Monday, April 12, 2010

A Conclusion

I finally spoke to my mom about this "inviting bio-mom to the wedding" fiasco. It took a bit of time. My dad's passive aggressive, ("How important is it for you to have her at the wedding?") phone call came the week before I was leaving on a 10-day trip, during which they were watching my dogs. And I just didn't want to deal with the bullshit. I wanted to go on my vacation, enjoy it, come back, get caught up on school work, pretend to be "normal" (whatever that is) for a week, and then deal with it. So, my time was up. I sucked it up, closed my office door this afternoon, ignored the pressure in my chest and shortness of breath and made the call. My first thoughts:
Wow, I'm really nervous. Is there a doctor in the house? CRAP! Chapman doesn't have an MD program. Maybe I should have waited to call. A Ph.D. in Accounting is the wrong kinda doctor - he can't help me with an anxiety attack! Too late. She answered.

C - Hi mom, it's me.

M - HIIIIIIGH! What number is this you're calling from?
I remembered that I was calling from my office phone. She doesn't have that number programmed into her cell. I can't help but wonder if she would have answered if she knew it was me. 60% of me thinks yes, she would have answered my call. Maybe that makes me a bad person for not giving her more credit. But oh well. You see them from my point of view... walk a mile in my shoes and then we'll have a good discussion about it.

Anyway, right off the bat I'm a little saddened. She copes with things so poorly. She did stay on the phone with me, didn't try to change the subject, and we came to a resolution. I'm happy about that. But there was some small talk at first (she's not dumb, she knew what was coming). And she was giving me such a phony voice. It was her, "I'm going to pretend like everything's hunkie doorie and I don't have a care in the world" persona melded with this Avon-lady, phony pleasantness... the pitch of her voice was WAY too high. Now, don't get me wrong here. I appreciate that she's trying to be pleasant even though she anticipates an unpleasant discussion coming on.
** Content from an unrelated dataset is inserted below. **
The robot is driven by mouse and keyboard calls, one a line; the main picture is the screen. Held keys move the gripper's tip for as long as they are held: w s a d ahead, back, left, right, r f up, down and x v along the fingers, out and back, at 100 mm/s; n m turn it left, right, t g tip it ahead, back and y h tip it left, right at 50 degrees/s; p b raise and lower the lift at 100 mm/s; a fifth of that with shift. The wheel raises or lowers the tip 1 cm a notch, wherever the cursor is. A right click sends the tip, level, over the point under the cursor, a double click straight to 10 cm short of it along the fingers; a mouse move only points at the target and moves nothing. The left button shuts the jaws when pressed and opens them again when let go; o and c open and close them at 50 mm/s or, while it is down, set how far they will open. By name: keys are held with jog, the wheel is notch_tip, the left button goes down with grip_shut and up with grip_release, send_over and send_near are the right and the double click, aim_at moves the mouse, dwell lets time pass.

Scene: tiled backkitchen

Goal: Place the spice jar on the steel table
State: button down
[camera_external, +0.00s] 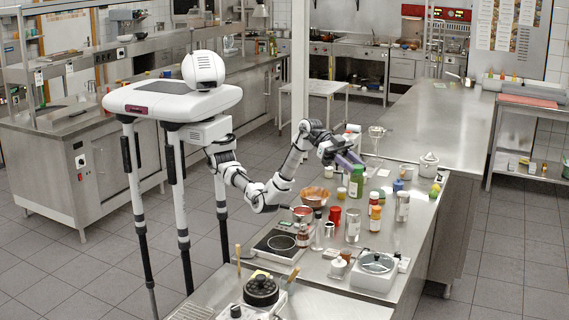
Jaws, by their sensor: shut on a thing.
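My gripper (349,158) reaches over the crowded steel counter (402,238), above and beside a green bottle (356,186). It is shut on a small thing at its tip; that thing is too small and too hidden to make out, so I cannot tell whether it is the spice jar. A bare steel table top (432,125) lies behind the counter.
The steel table top behind has wide free room.

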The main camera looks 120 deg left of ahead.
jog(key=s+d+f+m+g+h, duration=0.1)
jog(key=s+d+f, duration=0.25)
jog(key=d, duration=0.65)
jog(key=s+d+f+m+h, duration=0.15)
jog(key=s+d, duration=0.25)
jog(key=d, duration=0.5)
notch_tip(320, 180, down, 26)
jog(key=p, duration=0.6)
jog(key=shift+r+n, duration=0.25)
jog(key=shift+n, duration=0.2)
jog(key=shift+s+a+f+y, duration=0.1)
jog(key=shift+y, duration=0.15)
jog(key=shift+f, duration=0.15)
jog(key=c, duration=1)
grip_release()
I imagine it's for a few reasons - it's just her habit, she doesn't like to be up-front and face things head on, plus she is trying to be pleasant FOR ME. But the thing is, I feel bad FOR HER! I don't want her to feel like she needs to put up some phony front. That's just so exhausting. And honestly, it makes me feel like I'm some random person on the street that she needs to try to create an image for rather than her daughter who knows her relatively well.

So, I chat with this phony cheerful voice on my receiver for a few minutes. Small talk. She asks how wedding planning is coming. Blah blah blah. My dad is in the car with her. They are running errands. Then I just say it:
C - We also need to talk about the issue of [bio-mom] at the wedding.

M - [silence]

C - I spoke with dad and he asked how bad I want [bio-mom] there. It's not that I want her there SO badly. But I already told you that I did want to invite her and her daughter. And I feel that dad's question was his way of saying, "We don't want her there." So, if that's it, just tell me and then we can talk about that.
I'm not going to defend my choice to invite her. I'm just not. I feel like it should be obvious why I want her there. It makes me feel isolated and stupid that they can't think of 1 reason why I would want to invite her. Even if they were to think of a reason and it's not the right one, at least they would be trying! I just want to cry out, "Why can't you understand my point of view? I have worked very hard to understand yours! Why can't you give me that same courtesy?" (I feel the same way about political conservatives... but that's a different blog.) Not to mention that I don't want to seem overly defensive of bio-mom. She is not on some list: "10 People Who Must be at My Wedding or I Will Not Walk Down the Aisle." She is not some shining beacon of guiding light in my life. I just want her there for the same reason I want other friends there. And I don't think I need to defend it. So, I won't. If they have a specific question about it, I will answer it.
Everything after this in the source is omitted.